The bridge erupted into anxious conversation as the crew internalized the Admiral's announcement. As time passed and the group quieted down, noises could be heard coming from the supply closet.

“Sir, there's something in the closet. Should we-”

“No! Do NOT open that door! Logan's gone so any one of us could be next!”

The scratching noises got louder, and the crew huddled together around the room, waiting. After half an hour, Lieutenant Sky returned, holding a wiggling puppy in her arms. The more she attempted to keep it from licking her face, the harder it tried, its tail knocking against desktops and chairs as it wagged wildly.

The Admiral sighed in relief and took the puppy from Sky. Patting him on the head, he turned to his crew and said, “Samson's here. Everything's going to be alright.”


Photo credit: Sweetie 187

8 comments:

LMAO! BRILLIANT! I totally forgot the title as I read, but then the Admirial mentioned the "Cliche Circuit" and it all clicked right into place. I love it!

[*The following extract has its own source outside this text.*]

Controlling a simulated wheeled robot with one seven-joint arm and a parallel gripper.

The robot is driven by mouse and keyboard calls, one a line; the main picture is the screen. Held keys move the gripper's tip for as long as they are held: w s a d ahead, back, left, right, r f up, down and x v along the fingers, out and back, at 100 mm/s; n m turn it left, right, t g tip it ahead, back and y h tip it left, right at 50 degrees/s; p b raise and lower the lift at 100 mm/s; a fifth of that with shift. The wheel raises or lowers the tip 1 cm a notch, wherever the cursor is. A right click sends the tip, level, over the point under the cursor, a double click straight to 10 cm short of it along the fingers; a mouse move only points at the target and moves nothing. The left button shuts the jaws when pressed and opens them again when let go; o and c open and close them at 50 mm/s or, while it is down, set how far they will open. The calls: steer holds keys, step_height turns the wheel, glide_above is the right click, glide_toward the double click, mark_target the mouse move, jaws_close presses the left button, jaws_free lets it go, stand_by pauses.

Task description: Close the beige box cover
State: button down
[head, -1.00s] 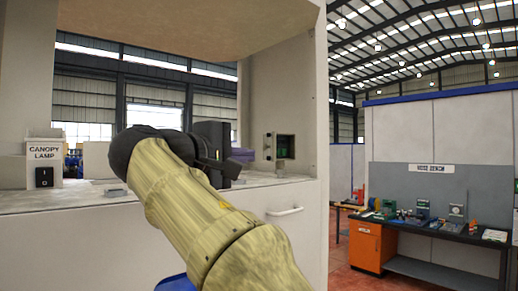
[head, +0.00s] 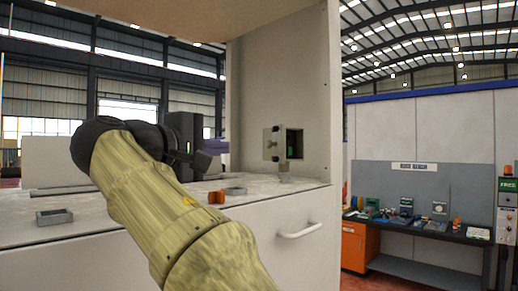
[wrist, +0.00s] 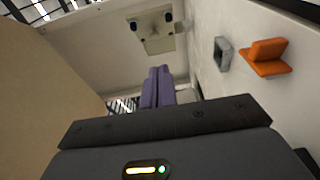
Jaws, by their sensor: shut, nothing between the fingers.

I loved the story :) and it made crave old sci-fi movies that contained a plot, and believeable characters. It really is brilliant, and despite full of clichees, it's so original. You creatively weaved together so many bits and pieces from other sci fi clichees and textured a beautiful tapestry. I wonder what will happen to them next, but I am also more curious as to why that all started happening. In space, very strange things can happen. You show us that in your story. I love how Samson the puppy saved the day. I had so many laughs reading it. BRAVO!

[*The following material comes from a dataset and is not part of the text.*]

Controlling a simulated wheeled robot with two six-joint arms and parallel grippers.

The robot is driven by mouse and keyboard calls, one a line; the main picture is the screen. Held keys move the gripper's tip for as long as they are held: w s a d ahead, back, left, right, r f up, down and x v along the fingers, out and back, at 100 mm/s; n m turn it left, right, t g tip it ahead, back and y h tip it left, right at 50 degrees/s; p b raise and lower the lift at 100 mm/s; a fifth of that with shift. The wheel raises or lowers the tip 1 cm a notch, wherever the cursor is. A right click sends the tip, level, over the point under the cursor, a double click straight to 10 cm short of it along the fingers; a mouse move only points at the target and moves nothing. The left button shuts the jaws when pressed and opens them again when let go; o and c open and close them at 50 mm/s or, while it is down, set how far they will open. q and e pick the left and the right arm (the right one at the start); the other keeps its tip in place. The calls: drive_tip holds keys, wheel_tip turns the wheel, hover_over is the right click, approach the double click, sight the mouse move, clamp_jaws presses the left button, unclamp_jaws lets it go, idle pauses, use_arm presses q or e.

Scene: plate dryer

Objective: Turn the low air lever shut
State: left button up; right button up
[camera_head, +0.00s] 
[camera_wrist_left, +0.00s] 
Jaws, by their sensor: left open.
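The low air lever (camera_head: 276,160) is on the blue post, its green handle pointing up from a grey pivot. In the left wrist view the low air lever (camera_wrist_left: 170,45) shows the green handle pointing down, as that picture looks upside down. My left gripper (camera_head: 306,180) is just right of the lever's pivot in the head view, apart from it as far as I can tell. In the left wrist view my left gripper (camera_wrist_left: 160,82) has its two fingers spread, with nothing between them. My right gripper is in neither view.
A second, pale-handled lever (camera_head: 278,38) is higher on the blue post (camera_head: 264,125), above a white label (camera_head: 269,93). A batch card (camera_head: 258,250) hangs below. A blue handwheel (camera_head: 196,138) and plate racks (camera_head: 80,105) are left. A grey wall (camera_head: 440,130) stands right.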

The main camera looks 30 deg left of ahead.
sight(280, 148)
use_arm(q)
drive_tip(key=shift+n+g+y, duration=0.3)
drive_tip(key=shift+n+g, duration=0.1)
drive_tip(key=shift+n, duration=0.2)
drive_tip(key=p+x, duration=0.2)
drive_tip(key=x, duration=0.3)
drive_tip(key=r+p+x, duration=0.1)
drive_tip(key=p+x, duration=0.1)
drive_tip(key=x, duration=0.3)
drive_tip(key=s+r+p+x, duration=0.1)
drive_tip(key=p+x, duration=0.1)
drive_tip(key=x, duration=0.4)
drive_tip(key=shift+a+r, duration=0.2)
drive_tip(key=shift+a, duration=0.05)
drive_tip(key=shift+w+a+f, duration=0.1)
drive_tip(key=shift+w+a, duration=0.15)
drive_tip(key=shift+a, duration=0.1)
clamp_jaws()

I love them all, Ms Writing Simplified. I love the stories. My students are dead tired from benchmarking and pre-assessment OAKS test. Basically they pretest them before they pretest them for the Oregon state test. So I'm printing your stories, birthright, this one, and currency of death and we will spend three days reading them and analyzing them. As a social studies teacher I've been trying to spark an interest in the students in historical fiction, and your stories just might do the trick :O)

So anyway, about your story, I truly loved it! I didn't see any clichees though, and I was left wondering about the name. My husband had to point them all out to me. Congrats on a great story. I think you've found your niche; science fiction is definitely your thing.

Amanda from Oregon

Carmen - To say this is brilliant is an understatement. I love your treatment of the genre, and even though you use a lot of cliches (the point of the story), there is nothing 'obvious' about your writing... it is unique and original.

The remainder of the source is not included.